Every year, at the end of August, my dad took me and my brothers to WH Smith.

There, he handed each of us a basket and let us to run wild, presumably with the caveat that we should eventually come back, although that was never explicitly stated.

We were like kids in a candy store, if you count protractors and ink cartridges to be thrilling as candy, which I did, because I was that kind of child, and also because WH Smith is, in part, a candy store.

Today, you'd be lucky to get your hands on any of its goodies and get much change from a fiver. High costs are just one of the reasons Smiths has just been voted as the worst shop on the UK high street: others include drab decor, poor stock selection and those bags special-offer Thornton's chocolates on the counter remind me of Alan Partridge trying to flog his only slightly-dented Chocolate Oranges.

But at 226-years old, you'd be past my best, too, and anyone younger than the Millennial cut-off – I think it's zygotes and under – barely needs to go into actual bricks and mortar shops these days.

For me, a child who took refuge in reading books and writing stories, WH Smiths was heaven. It was packed out with fancy fountain pens and mechanical pencils; biros and glitter pens and that chunky, scratchy pen that everyone had...you clicked down the tabs? To get different colour ink?

A pen is not just an implement to a child; it's a tool for expressing what you can't articulate and for telling your version of events.

Smiths also sold pad after pad of paper, lined and plain, all waiting to be filled with my stories. It sold diaries, where I could write my secrets and track my feelings.

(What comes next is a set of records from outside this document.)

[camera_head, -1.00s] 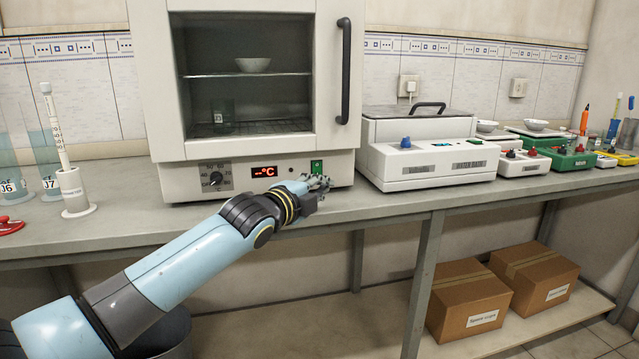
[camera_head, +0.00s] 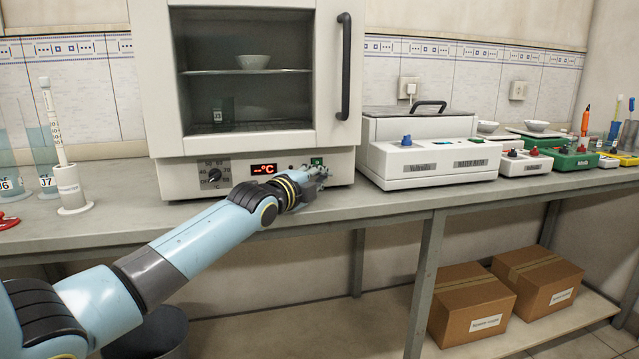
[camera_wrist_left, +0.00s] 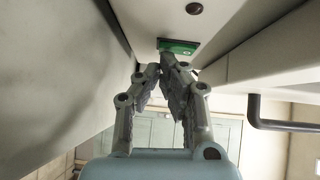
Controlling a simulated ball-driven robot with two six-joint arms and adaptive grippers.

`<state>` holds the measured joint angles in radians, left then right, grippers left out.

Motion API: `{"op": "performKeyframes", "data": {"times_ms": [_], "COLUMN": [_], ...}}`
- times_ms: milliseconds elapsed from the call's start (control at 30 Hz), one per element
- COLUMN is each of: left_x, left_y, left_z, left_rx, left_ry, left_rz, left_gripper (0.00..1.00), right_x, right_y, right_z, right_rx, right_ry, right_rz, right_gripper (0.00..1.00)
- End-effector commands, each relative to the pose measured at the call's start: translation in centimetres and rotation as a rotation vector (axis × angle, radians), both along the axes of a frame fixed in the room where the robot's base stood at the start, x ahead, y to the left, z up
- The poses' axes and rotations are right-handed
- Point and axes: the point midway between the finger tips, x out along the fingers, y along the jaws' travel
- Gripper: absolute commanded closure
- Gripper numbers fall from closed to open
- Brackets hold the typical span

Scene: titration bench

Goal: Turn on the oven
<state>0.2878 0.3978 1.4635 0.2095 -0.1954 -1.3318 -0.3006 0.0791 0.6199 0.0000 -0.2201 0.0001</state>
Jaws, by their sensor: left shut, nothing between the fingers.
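The white oven (camera_head: 336,165) stands on the bench, its door closed, with a dark window and a vertical black handle. Its front panel holds a black dial (camera_head: 214,175), a lit red display (camera_head: 264,169) reading "--°C" and a green switch (camera_head: 316,161). My left gripper (camera_head: 322,172) is shut and empty right in front of the green switch and partly covers it. In the left wrist view the shut fingertips (camera_wrist_left: 163,62) lie just below the green switch (camera_wrist_left: 178,46); I cannot tell whether they touch it. My right gripper is not in view.
A white bath device (camera_head: 430,150) stands right of the oven. A thermometer in a white holder (camera_head: 74,190) and glass cylinders stand at left. A bowl (camera_head: 253,62) sits inside the oven.

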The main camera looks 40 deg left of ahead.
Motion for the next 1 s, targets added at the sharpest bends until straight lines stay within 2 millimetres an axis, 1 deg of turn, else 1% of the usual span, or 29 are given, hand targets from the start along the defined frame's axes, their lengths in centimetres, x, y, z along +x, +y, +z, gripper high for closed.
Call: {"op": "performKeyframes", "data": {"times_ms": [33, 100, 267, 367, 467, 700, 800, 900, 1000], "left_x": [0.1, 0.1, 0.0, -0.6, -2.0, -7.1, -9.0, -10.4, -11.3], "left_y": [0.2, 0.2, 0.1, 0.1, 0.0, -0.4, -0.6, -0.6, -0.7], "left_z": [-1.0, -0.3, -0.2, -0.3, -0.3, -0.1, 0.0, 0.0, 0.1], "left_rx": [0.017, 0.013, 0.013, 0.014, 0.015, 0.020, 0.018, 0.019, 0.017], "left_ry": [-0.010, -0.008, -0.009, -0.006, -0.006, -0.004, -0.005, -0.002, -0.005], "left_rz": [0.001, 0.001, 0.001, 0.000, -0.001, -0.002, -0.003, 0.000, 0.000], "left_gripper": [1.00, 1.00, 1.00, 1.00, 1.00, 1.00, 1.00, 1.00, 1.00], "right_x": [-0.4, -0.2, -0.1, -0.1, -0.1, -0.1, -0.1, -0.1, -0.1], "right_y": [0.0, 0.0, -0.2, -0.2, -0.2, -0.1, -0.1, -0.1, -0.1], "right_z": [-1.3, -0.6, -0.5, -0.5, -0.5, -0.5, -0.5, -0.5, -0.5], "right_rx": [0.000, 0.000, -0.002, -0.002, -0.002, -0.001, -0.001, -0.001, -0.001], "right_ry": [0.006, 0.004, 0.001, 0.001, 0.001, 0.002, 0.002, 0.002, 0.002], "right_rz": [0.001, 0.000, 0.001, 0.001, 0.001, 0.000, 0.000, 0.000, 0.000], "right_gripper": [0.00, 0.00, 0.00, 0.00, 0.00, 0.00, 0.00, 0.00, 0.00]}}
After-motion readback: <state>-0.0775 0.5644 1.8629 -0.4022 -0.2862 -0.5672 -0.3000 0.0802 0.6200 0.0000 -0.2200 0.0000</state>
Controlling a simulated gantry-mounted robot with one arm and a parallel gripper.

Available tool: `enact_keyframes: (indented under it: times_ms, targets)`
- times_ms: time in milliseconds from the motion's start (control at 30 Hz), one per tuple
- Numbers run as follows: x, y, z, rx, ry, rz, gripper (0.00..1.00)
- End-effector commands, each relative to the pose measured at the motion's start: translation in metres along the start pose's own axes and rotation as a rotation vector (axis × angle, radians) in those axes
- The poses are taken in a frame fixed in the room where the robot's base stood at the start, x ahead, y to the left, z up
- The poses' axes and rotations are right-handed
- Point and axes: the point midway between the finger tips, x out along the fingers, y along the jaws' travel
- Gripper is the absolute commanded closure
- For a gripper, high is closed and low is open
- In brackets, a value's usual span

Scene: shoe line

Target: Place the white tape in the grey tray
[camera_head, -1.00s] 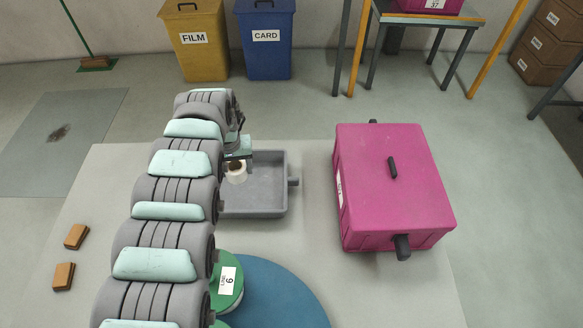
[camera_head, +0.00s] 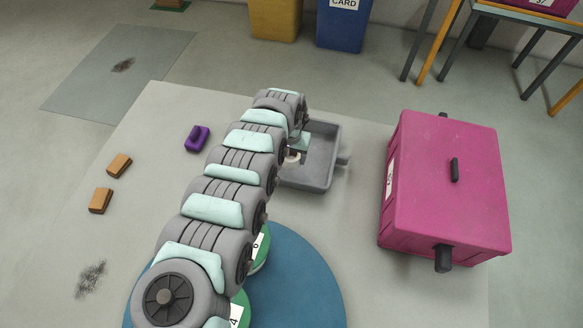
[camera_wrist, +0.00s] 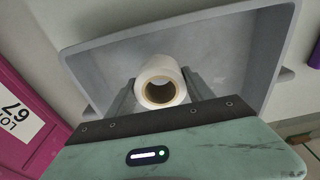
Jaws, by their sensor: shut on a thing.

When, as a family, we bought our first computer, WH Smiths was where we went for printer ink and blank paper. I didn't stop writing, I just went digital. Imagine getting an education now without those items somewhere in the vicinity.

WH Smiths also sold books by the stack-full, with all my best friends...I mean, favourite authors... in one place. Jacqueline Wilson; Michael Morpurgo; Adele Geras; Noel Streatfield, Sue Townsend. The list is endless, and I devoured them all, over and over.

I was horrified to pop into a Smiths recently and see the Books section relegated to a couple of shelves and dominated by half-price Mary Berry.

Our ritual, pre-term stationery haul was a luxury, but whether you left with a bulging new pencil case or a couple of novelty rubbers, the outcome was the same: we were excited for a new school year. We were excited to learn. Aged nine, new stationery is more than the sum of its parts.

When your grandma gets old and past it, you don't vote her Worst Member of the Family; you cherish the memories of your time together and remember the good times.

De-cry WH Smiths if you must, I know it's not what it once was, but that place did more for literacy, for adults and children, than any bookies, Tesco Metro and Costa put together.

Its downfall says more about what we now consume: if we still venerated books and writing material, WH Smiths may still be enshrined.

So let's go easy on the old gal, eh? We may soon lose her once and for all, and that will be a sad day indeed.